### WHAT THE TASK ASKS
Extract the complete listing and repeat it word for word.

——

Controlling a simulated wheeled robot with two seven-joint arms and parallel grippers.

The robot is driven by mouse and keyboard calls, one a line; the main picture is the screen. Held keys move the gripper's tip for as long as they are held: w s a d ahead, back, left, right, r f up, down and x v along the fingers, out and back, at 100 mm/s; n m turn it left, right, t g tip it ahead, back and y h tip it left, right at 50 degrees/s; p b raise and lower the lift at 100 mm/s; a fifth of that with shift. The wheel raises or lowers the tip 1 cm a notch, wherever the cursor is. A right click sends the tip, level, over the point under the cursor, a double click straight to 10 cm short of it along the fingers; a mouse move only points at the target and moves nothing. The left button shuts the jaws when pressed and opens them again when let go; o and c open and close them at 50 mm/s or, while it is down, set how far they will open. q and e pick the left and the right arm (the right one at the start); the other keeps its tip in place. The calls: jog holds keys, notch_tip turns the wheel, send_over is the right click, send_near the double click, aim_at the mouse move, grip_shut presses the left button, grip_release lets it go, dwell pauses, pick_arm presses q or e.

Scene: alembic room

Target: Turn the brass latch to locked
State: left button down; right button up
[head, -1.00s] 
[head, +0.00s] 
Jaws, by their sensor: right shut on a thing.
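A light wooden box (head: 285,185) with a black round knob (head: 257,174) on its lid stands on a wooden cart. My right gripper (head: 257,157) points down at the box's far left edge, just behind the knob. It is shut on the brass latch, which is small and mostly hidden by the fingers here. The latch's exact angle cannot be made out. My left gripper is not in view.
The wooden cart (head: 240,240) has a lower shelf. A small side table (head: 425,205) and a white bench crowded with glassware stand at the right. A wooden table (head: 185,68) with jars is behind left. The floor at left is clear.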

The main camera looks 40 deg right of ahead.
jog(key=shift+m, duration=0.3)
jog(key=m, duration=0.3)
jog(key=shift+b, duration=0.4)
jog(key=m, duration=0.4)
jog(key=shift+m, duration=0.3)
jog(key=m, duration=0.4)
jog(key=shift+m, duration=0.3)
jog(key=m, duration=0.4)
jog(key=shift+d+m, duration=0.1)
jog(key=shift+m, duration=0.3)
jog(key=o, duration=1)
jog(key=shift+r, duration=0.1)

——

### SOLUTION TO THIS EXERCISE
Controlling a simulated wheeled robot with two seven-joint arms and parallel grippers.

The robot is driven by mouse and keyboard calls, one a line; the main picture is the screen. Held keys move the gripper's tip for as long as they are held: w s a d ahead, back, left, right, r f up, down and x v along the fingers, out and back, at 100 mm/s; n m turn it left, right, t g tip it ahead, back and y h tip it left, right at 50 degrees/s; p b raise and lower the lift at 100 mm/s; a fifth of that with shift. The wheel raises or lowers the tip 1 cm a notch, wherever the cursor is. A right click sends the tip, level, over the point under the cursor, a double click straight to 10 cm short of it along the fingers; a mouse move only points at the target and moves nothing. The left button shuts the jaws when pressed and opens them again when let go; o and c open and close them at 50 mm/s or, while it is down, set how far they will open. q and e pick the left and the right arm (the right one at the start); the other keeps its tip in place. The calls: jog holds keys, notch_tip turns the wheel, send_over is the right click, send_near the double click, aim_at the mouse move, grip_shut presses the left button, grip_release lets it go, dwell pauses, pick_arm presses q or e.

Scene: alembic room

Target: Turn the brass latch to locked
State: left button down; right button up
[head, -1.00s] 
[head, +0.00s] 
Jaws, by their sensor: right shut on a thing.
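A light wooden box (head: 285,185) with a black round knob (head: 257,174) on its lid stands on a wooden cart. My right gripper (head: 257,157) points down at the box's far left edge, just behind the knob. It is shut on the brass latch, which is small and mostly hidden by the fingers here. The latch's exact angle cannot be made out. My left gripper is not in view.
The wooden cart (head: 240,240) has a lower shelf. A small side table (head: 425,205) and a white bench crowded with glassware stand at the right. A wooden table (head: 185,68) with jars is behind left. The floor at left is clear.

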The main camera looks 40 deg right of ahead.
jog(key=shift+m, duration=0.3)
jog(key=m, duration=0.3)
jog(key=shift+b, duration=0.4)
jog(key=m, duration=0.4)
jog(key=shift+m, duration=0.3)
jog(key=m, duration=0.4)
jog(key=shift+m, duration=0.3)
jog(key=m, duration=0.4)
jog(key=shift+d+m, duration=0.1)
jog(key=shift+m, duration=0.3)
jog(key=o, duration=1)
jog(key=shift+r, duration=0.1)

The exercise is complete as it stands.